In December 2014, the trial judge prepared an order setting
forth the grievance procedure to be followed and reviewed it, line
by line, with counsel. Relevant to this appeal, the resulting
order addressed the composition of the grievance committee in the
following language:
1. The grievance shall be heard by a
new Grievance Committee constituted with three
members not part of the prior committees or
part of prior boards which have participated
in the grievance. The new committee shall be
6 A-3630-15T1
constituted as soon as practical. The
selection shall be conducted at the next
regularly scheduled meeting after January 1,
2015.
2. The new Grievance Committee shall be
selected randomly from OCBA members who
consent and have not otherwise been excluded
by [the] Court pursuant to paragraph 1.
The proposed order provided for plaintiffs to "provide a
written list . . . of any current OCBA member which Mr. Levin has
in good faith . . . a conflict and should not be permitted to hear
this grievance." Levin abjectly refused to do so, stating there
was "no reason for [him] to identify to a group of people that
[he's] got conflicts with them," and that he "[didn't] want a list
floating around there of the people that [he has] conflicts,
potentially conflicts with." As a result of Levin's objection,
two paragraphs were deleted from the proposed order. The next
paragraph that was proposed called for the random selection of
OCBA members who volunteer and have not otherwise been excluded.
Levin objected to that on the ground that volunteers would be
inclined to be biased. Following his objection, the paragraph was
revised to the language that was included in the order.

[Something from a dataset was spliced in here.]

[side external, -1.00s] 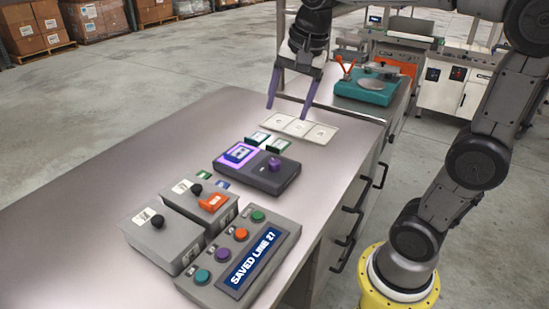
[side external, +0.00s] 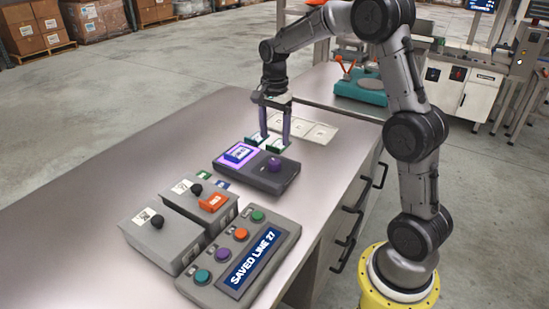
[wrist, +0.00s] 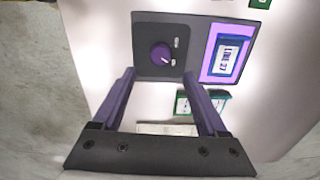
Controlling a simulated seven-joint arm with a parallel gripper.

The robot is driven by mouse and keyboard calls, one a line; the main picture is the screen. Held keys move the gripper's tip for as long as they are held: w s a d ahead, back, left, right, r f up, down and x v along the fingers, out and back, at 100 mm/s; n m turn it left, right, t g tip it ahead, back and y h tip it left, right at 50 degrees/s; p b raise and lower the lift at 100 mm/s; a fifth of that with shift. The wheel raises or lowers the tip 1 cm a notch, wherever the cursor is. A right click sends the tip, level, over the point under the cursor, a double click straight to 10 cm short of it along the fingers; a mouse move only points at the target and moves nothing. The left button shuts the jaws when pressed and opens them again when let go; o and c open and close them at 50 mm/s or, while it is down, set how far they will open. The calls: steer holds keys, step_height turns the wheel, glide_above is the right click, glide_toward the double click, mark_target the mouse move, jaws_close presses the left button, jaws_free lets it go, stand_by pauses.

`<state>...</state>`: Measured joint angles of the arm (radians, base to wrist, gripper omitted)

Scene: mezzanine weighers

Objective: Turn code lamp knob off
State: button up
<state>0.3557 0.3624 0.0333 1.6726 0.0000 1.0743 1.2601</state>
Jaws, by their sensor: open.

At the end of the review process, Levin expressly withheld
his consent to the form of the order and stated, "I think Your
Honor has exceeded what the Appellate Division has said you should
do."
7 A-3630-15T1
A new grievance committee, consisting of Richard Gilchrest,
Tony Baumer and Warren Segall, was convened on June 1, 2015. None
of the three were named defendants in the complaint filed by
plaintiffs or participated on the prior grievance committee. The
committee issued its findings and conclusion in writing that
plaintiffs violated OCBA Bylaws, Article XI 3-d, which was also a
violation of the "OCBA Code of Ethics: Provide goods and services
as promised and on time."3 The grievance committee recommended to
the OCBA Board of Directors that "Levin not be reinstated to
membership."
Defendant Board of Trustees of OCBA conducted a hearing on
the grievance, at which both Levin and the grievant were allowed
"to present their cases as if for the first time." At the outset
of the hearing, each attendee stated his or her name for the
record. Four of the Board members, Lisa McComsey, Chad White,
Sheree Robinson and Chuck Laing, had been individually named
defendants in plaintiffs' lawsuit before plaintiffs voluntarily
dismissed them without prejudice in July 2011. Levin did not
object to their participation.
3
OCBA has a Code of Ethics which, in part, requires its members
to "[r]esolve all complaints in a timely manner" and "[r]espect
all customers, employees, suppliers, and competitors."
8 A-3630-15T1
Levin was given an opportunity to directly address the Board
concerning each matter and "provide all information he had." He
was able to cross-examine the grievant, and address the evidence
presented.
The Board reviewed the Grievance committee's findings and
concluded its recommendation was justified. By unanimous vote,
the Board concurred with the recommendation that Levin not be
reinstated to membership. In addition to Laing, who recused
himself from voting "because of possible conflict in this matter,"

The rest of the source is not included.